▶ Exercise aim
Wherever a line below holds the word "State", copy that line.

------ Exercise input

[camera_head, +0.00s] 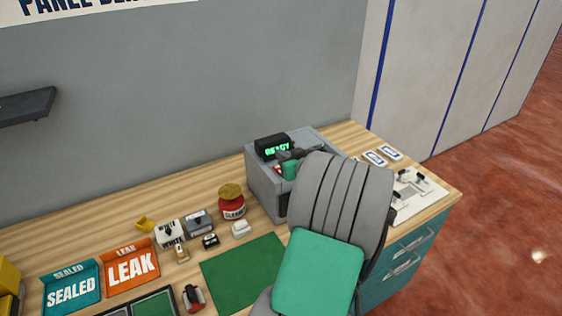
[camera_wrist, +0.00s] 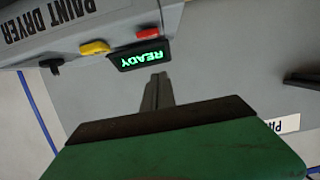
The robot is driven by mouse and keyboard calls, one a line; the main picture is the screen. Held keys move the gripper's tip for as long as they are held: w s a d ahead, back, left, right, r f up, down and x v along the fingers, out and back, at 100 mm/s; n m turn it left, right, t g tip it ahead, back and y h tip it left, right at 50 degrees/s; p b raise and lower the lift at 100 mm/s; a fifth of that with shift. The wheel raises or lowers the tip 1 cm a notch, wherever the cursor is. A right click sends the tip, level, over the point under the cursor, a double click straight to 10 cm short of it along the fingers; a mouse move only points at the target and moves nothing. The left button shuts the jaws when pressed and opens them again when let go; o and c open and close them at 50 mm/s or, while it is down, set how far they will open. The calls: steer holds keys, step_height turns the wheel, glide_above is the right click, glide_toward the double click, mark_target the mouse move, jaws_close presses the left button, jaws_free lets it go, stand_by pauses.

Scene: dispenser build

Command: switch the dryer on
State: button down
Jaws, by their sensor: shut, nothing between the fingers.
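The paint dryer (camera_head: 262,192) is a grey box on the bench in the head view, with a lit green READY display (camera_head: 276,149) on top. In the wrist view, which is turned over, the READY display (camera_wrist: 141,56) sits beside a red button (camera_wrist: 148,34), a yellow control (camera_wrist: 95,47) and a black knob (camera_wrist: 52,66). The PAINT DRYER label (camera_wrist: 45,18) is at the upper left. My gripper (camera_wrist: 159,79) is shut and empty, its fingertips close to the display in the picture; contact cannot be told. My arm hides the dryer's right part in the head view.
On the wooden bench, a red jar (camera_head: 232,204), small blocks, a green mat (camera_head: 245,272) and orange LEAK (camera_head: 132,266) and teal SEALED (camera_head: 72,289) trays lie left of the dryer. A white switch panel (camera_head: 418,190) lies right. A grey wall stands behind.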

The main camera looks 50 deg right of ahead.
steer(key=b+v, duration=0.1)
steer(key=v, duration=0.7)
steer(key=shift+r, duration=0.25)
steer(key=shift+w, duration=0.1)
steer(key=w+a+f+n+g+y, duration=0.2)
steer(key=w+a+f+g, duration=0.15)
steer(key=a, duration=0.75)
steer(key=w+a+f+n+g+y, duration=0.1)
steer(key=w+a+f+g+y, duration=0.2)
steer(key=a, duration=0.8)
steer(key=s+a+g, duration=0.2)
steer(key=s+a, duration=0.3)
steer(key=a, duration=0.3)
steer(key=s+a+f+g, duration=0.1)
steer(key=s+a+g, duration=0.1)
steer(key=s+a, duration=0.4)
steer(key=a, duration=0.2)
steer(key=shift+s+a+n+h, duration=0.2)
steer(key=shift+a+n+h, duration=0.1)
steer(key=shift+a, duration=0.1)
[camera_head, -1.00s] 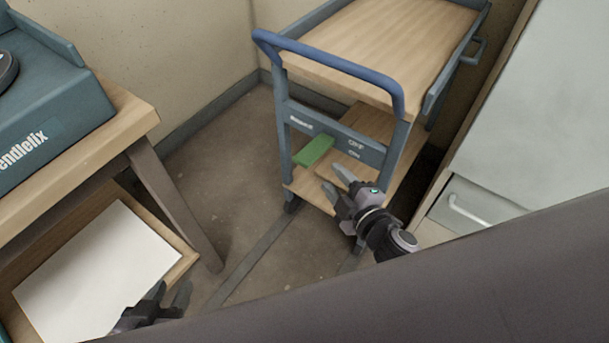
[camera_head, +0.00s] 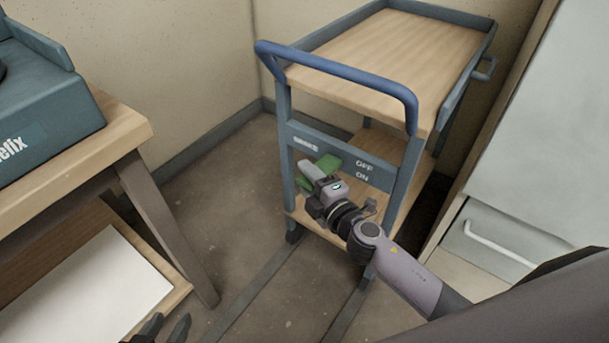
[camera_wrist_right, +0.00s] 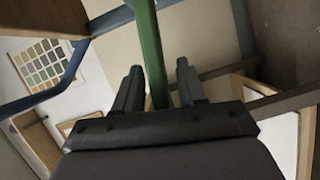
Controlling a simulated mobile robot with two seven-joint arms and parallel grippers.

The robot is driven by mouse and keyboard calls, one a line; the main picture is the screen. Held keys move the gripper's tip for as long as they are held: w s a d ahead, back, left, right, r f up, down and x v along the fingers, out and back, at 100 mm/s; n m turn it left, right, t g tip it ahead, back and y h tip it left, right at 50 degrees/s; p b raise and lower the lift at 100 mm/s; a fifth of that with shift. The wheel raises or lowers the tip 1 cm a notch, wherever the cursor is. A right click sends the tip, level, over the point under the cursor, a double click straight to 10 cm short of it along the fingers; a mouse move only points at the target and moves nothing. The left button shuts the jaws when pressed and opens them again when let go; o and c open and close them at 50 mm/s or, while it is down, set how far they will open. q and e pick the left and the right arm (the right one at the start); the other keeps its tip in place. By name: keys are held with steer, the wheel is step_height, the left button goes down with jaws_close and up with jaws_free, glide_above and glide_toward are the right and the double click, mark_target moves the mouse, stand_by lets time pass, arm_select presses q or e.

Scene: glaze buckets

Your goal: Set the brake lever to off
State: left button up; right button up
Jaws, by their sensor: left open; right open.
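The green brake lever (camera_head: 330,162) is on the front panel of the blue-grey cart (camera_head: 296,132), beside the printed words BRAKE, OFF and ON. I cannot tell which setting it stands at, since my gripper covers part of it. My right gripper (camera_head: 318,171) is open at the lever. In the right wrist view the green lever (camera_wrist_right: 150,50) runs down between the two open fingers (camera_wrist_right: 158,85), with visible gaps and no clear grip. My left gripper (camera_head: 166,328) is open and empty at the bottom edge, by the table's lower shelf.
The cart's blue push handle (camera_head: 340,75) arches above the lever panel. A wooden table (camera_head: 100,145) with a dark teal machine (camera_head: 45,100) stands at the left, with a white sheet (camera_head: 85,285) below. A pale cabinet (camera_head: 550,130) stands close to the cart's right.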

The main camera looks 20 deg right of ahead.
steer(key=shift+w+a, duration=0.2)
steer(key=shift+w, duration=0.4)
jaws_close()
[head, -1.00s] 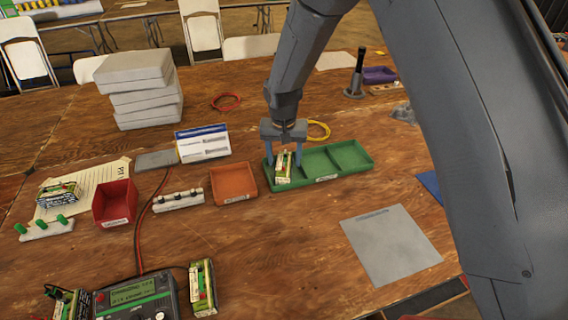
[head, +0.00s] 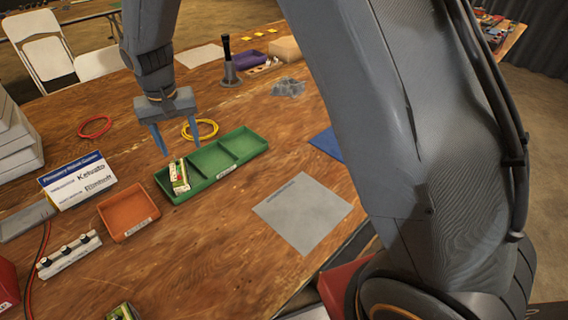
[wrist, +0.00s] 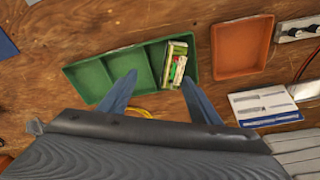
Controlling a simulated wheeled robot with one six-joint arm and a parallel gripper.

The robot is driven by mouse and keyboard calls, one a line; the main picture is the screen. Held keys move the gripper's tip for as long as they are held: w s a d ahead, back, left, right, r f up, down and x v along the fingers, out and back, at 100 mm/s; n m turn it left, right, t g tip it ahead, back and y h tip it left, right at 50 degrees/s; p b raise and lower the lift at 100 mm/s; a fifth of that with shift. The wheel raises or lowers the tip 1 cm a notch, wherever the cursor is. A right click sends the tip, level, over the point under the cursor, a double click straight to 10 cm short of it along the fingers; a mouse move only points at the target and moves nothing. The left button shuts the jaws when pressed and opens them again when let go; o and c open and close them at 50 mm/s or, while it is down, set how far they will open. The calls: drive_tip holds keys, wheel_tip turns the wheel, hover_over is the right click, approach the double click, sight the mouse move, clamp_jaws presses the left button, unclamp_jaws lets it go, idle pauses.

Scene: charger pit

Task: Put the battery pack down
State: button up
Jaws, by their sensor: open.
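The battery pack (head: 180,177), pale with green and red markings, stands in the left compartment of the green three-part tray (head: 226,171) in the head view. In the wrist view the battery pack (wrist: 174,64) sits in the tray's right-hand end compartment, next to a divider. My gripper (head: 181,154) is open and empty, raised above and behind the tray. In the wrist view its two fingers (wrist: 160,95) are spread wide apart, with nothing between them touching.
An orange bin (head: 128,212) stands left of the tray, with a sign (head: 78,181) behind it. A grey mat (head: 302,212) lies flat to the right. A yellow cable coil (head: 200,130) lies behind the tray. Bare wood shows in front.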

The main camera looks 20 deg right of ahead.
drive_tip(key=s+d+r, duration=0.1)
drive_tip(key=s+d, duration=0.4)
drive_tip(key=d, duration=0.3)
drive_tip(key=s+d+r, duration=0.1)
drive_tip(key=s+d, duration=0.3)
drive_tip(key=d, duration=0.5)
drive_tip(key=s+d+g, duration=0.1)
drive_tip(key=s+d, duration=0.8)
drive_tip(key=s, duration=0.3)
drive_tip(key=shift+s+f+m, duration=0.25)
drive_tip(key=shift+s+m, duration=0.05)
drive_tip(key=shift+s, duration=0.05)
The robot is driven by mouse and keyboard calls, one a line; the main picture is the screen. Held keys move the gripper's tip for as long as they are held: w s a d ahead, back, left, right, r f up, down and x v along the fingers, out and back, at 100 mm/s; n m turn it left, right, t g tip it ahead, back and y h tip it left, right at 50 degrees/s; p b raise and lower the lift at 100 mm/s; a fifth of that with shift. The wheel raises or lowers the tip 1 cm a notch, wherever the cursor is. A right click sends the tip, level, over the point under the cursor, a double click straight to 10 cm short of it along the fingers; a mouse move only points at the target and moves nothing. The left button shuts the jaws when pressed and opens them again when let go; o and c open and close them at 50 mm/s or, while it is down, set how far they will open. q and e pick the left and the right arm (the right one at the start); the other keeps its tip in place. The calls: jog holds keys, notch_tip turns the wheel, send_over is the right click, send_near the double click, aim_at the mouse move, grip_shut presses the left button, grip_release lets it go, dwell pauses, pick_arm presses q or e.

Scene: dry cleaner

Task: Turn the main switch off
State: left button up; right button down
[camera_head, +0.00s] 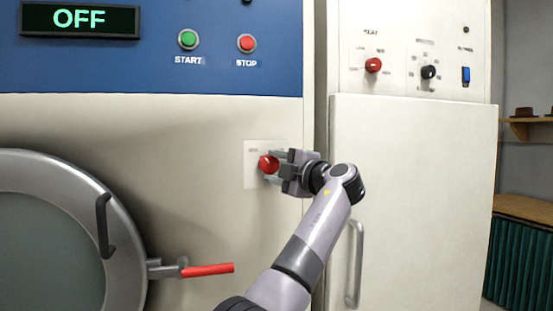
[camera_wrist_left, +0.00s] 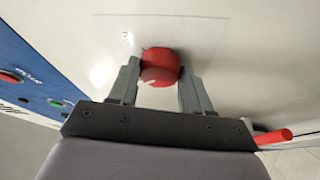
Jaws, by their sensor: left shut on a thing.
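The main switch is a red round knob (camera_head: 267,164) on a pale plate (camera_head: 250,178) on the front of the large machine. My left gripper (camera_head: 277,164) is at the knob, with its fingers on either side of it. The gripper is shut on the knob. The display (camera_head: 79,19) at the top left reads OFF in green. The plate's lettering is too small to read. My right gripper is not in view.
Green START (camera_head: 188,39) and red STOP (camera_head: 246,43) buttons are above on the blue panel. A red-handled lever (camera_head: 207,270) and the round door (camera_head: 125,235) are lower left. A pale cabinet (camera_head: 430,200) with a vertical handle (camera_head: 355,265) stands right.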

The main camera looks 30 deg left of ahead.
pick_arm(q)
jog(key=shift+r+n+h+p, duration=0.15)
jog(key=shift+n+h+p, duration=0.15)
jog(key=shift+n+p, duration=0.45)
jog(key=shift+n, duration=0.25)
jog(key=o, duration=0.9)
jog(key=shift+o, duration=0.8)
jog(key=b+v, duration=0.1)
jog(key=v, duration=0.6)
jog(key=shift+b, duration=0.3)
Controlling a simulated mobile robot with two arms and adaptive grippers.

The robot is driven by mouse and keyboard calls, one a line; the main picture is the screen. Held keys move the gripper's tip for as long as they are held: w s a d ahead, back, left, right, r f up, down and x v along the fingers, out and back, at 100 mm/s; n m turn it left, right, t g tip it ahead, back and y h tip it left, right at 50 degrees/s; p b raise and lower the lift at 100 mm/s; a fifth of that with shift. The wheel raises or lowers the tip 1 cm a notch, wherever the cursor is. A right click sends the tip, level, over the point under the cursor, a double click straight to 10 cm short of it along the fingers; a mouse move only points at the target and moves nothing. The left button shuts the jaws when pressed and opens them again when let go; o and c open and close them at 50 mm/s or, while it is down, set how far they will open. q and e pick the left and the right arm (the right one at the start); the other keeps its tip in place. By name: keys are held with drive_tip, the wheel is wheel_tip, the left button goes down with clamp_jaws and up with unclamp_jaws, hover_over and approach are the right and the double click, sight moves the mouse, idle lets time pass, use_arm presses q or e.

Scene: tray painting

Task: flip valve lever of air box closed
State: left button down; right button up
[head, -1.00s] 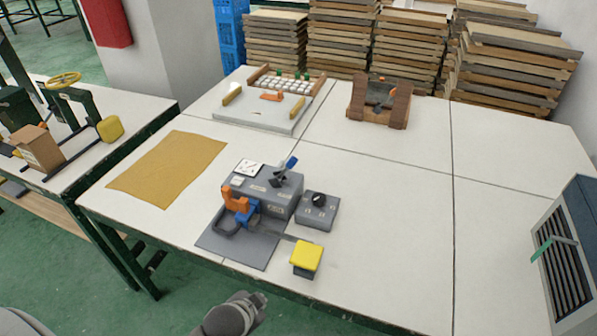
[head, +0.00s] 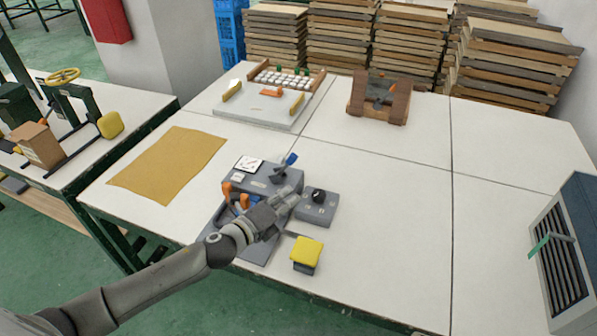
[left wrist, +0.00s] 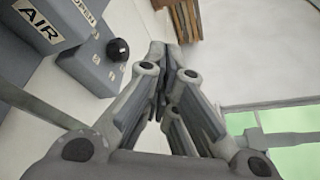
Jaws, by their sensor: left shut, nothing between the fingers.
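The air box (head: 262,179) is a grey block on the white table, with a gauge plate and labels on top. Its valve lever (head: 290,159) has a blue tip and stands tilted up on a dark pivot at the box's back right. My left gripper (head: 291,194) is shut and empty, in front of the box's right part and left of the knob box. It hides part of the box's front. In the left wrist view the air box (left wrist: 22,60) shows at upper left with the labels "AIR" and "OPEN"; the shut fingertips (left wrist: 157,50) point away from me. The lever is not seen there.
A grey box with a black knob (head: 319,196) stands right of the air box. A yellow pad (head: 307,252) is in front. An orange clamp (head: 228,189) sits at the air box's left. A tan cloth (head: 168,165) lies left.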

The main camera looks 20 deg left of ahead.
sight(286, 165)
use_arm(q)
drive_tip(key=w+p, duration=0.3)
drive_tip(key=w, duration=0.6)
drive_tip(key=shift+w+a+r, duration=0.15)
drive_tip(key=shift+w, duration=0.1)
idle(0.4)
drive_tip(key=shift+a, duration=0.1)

------------

▶ Completed exercise
State: button down
State: left button up; right button up
State: button up
State: left button up; right button down
State: left button down; right button up

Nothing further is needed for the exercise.